■ **Dataset extract**
***

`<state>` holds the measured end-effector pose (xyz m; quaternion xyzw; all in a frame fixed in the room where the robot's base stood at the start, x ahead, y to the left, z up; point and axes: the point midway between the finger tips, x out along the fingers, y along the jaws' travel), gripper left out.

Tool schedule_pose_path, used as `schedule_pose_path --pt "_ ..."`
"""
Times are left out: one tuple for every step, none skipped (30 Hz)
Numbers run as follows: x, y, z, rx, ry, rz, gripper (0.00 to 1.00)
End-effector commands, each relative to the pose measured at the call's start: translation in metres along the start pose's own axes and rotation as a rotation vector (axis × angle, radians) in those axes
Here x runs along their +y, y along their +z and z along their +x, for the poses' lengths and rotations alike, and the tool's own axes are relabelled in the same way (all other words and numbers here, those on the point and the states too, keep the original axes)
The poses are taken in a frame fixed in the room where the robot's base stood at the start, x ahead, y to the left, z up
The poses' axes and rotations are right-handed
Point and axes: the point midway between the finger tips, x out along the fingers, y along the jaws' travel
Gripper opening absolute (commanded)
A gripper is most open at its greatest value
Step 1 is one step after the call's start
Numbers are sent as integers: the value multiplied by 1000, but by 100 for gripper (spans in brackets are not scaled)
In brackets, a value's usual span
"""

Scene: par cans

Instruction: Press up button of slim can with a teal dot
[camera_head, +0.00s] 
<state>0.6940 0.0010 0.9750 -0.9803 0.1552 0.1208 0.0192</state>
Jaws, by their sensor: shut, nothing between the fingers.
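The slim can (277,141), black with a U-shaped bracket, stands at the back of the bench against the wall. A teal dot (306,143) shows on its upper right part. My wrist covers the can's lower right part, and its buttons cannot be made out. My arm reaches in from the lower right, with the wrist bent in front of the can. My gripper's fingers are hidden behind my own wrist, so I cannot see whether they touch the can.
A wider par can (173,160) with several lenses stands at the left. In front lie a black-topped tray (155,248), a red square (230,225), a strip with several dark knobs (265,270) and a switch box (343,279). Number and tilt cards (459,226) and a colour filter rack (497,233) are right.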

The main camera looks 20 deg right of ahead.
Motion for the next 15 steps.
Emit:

***

■ **Problem to work on**
Pick out each line containing "call" and report it.

■ **Solution**
End-effector commands, each relative to the pose measured at the call's start: translation in metres along the start pose's own axes and rotation as a rotation vector (axis × angle, radians) in those axes
Step 1 is one step after the call's start

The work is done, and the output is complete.